What's really unusual — and you have to stretch back to well before I covered the court to the New Deal — is to have the court bite back. When FDR was trying to do his court-packing plan, the chief justice then famously helped to torpedo that plan by sending a critical letter to the Senate. They didn't have either Twitter or probably a court press officer to respond these days.
The fact that the chief justice could not be a more different human being than President Trump — if you had two polar opposites and personalities, this is who you would have, a very restrained — he was judicious before he was a judge, the chief justice, human being.
The fact that he chose to respond to the president's assault on judges, Ninth Circuit judges, Obama judges just suggests how alarmed he is, and — by the president's behavior and how out of the ordinary the president's behavior is.
And I would say what's interesting is what — they weren't arguing about a case. And if Justice Roberts responded about a decision, I think that would be out of bounds. It was just defending the idea of an independent judiciary. And so justices normally do that.
And I do think it's important to maintain the truth — at least the three-quarters truth — that there are no such thing as Obama judges and Bush judges. There are conservatives and liberals. And it's true the court, Supreme Court, votes more on party line than they used to, but it's still not totally true that they are political appointees.
They have — they do have some sense of independence. And most of the cases are not 5-4, are not strict Republican-Democratic cases. There are lots of different modes of argumentation that come into these things. And maintaining that in public seems to me tremendously important if we're going to respect decisions.
And if Trump wants to delegitimize the court by saying, oh, it's just Republican vs. Democrat, it's just like Congress, that really does undermine our trust, the credibility and the deference we should pay to judicial judgments.
The fact that he punched back against someone like John Roberts, who is not a liberal justice, is — does that threaten him with his base, with the Republicans?
No, I wouldn't think so.
It's of a piece, which is that the only kind of power he acknowledges his personal power, not institutional power. And the idea that the attorney general or a judge has some independent mandate to do a constitutional role, that's not really part of his mental vocabulary. And so it's all, are you loyal to me or are you not loyal to me?
And this, by the way, if you look at how — I don't to want get hysterical here, but if you look at the way regimes decay all across the world from democracy toward authoritarianism, this is a classic thing that happens in almost every case, where the institutional power gets devolved back into personal power, and you return toward the rule of the clan.
Ruth, let me ask you also. The president is again questioning the intelligence community, when they say that the crown prince of Saudi Arabia is most likely responsible for the — for the killing of columnist Jamal Khashoggi, and saying that he's not going to do anything to punish Saudi Arabia.
What do you make of this?
Shameful is one thing I make of it.
We take this pretty personally at The Washington Post. I take it personally. The notion that the president of the United States would come out and say, well, maybe he did and maybe he didn't, when the intelligence community has concluded that very, very likely he did, and when it's clear that the Saudis have lied about what happened to our columnist Jamal Khashoggi all along the way, is just — it's repul — it's one thing to reject the findings of the intelligence community when it comes to Russian intervention in the election.

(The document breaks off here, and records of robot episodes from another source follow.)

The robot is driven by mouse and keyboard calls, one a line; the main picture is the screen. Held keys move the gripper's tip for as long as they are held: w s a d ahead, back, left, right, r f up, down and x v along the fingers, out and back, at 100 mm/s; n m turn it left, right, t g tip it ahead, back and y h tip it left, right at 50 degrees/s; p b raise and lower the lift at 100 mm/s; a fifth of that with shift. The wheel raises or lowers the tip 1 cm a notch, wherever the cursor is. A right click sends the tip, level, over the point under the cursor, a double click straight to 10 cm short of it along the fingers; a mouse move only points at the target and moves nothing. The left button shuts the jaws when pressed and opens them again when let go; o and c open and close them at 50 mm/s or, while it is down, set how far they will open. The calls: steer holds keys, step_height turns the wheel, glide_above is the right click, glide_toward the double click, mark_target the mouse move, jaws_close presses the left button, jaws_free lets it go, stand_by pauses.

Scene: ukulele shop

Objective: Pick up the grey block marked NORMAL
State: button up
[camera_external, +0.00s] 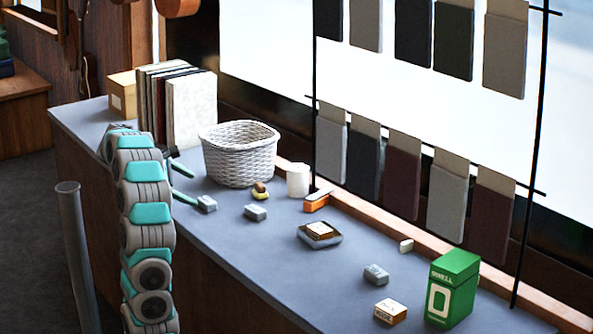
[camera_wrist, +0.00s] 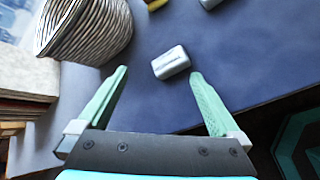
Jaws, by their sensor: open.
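Small grey blocks lie on the grey counter. One grey block (camera_external: 207,204) is closest to my gripper (camera_external: 190,184), and it also shows in the wrist view (camera_wrist: 171,63). It carries dark lettering too blurred to read. A second grey block (camera_external: 255,213) lies to its right, partly cut off at the top of the wrist view (camera_wrist: 210,3). A third grey block (camera_external: 376,275) lies farther right. I cannot tell which is marked NORMAL. My gripper is open and empty; in the wrist view (camera_wrist: 159,80) the nearest block lies just beyond and between its green fingertips.
A white wicker basket (camera_external: 240,153) stands behind the nearest blocks, with upright books (camera_external: 191,110) to its left. A white cup (camera_external: 298,180), an orange item (camera_external: 316,202), a dark tray (camera_external: 332,242) and a green box (camera_external: 454,287) stand right. The counter's front edge runs close by.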

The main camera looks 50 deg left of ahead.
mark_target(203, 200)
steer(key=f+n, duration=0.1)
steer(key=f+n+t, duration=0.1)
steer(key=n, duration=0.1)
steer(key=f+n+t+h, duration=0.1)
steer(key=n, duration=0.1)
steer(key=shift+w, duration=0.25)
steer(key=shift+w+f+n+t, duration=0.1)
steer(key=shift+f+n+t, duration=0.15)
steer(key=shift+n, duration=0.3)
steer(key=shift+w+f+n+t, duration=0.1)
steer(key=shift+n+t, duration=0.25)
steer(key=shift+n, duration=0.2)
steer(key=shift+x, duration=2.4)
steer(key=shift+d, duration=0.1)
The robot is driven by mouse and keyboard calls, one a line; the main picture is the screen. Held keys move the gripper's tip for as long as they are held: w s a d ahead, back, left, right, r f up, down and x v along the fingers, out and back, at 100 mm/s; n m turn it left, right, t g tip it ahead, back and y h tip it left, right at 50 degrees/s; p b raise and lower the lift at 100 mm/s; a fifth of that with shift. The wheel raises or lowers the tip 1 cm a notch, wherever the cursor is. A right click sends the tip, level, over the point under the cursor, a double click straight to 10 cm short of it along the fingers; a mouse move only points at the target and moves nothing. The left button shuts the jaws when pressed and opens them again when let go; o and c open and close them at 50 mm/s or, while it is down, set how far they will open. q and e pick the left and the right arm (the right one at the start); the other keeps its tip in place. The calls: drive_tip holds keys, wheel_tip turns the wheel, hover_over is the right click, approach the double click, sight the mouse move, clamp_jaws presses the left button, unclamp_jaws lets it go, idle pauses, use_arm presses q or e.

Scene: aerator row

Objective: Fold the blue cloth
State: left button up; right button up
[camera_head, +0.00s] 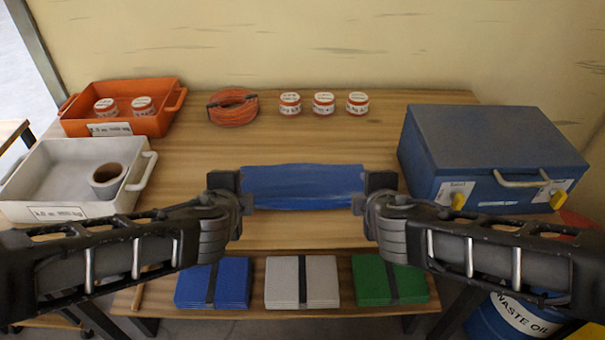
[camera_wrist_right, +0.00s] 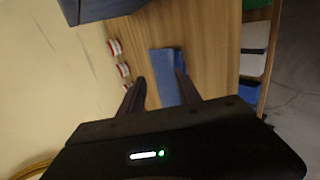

But then to reject it on something like this, and then to sort of resort to the kinds of things that he has said about President Putin — well, the crown prince has just denied it really vehemently. Oh, well, if you vehemently deny something, then it doesn't mean anything.
And then, second, to add to that the notion that, well, he did or he didn't, but, either way, the Saudi relationship, which is an important relationship for the United States, the notion that it is too important to take steps to hold the person responsible, responsible for dismembering our columnist with a bone saw, is just — first of all, it's wrong on the facts.
The notion that we'd be sacrificing billions of dollars and hundreds of thousands of jobs is just not right. The notion that the Saudis have so much control over oil prices and oil supply is just not right. It's very outmoded.
But it's also wrong on the values . It is not consistent with American values or American interests to have this kind of realpolitik attitude that the president says, America first. What he's doing is not putting America first.
David, the Saudis are now using the president's words in their own defense.
And there are two sort of underlying foundational things that I worry about here. The first is the idea that the CIA, the other intelligence agencies, they respond to presidents. They see how presidents use their material. And if the president begins to go against them, they will face a tendency to write a report on any intelligence matter in the future that gives the president an out to go where he wants to go, because they don't want to run right up against the president. And that degrades the intelligence process.
The second thing that I think is foundationally wrong about this is, why do people serve in the military? Why do they serve in the State Department? Why do they serve in the government? They don't do it because — so we can sell more weapons. They don't do it so there can be more suites rented out at the Trump hotels.
They do it because they basically believe in the values of the country and they want to spread those values. And if you have a nakedly realistic politic — obviously, every president make some calculations, but this is naked. This is naked. We don't care about values. We care about money.
That's a gigantic demotivator for anybody who's going to serve in the military, anybody who is going to serve our government overseas. And that, to me, is why the realpolitik never actually works as a foreign policy, because you can't mobilize people behind anything.
And it doesn't just send a bad signal internally, which it does — I agree with you — it sends a bad signal — perhaps even more important externally to our allies and to our adversaries about what we will and will not tolerate and what we do and do not stand for.
David, the final election of the 2018 midterms comes next Tuesday, Mississippi, a runoff in the Senate race.
President Trump is going down there for two stops on Monday. Why is this so important to the Republicans?
Well, if you lose Mississippi, that is sort of a bad, embarrassing thing. It's like losing Berkeley if you're Democrat, I guess.
And so he's going down there. There's some — she's not the greatest candidate, by a long shot, in the world. I would be shocked if this went to the Democrats, in part because it is Mississippi, in part, frankly — and I may be unpopular for saying this — there are a lot of Americans who hate political correctness.
And 80 percent of Americans say it's a major problem. And if somebody says something that's completely racist, I think Americans will say — like Judge Roy Moore did — they will say, that's unacceptable.
But what she said about the hanging, that to me is sort of borderline.
I understand the argument about it being borderline, though, if you say something stupid, you might want to apologize for it a little more fully than she did.
It was fascinating the number of major companies who withdrew their support, pretty much knowing that she is going to remain the senator from Mississippi, withdrew their support from her in the interim, Wal-Mart, Aetna, Pfizer, others.
But I want to go to your question of why it matters, which is because there's a big difference in the Senate. It won't affect Senate control. It still matters, because having 53 votes is a lot better than having 51 or 52 votes, because it actually goes back to judges. If you don't have to worry about the Susan Collins and Lisa Murkowskis of the world or — Jeff Flake will be gone — you don't have to have inconvenient things like even an FBI investigation to slow down your confirmation of judges.
That's got to be the last word.
Ruth Marcus, David Brooks, thanks so much.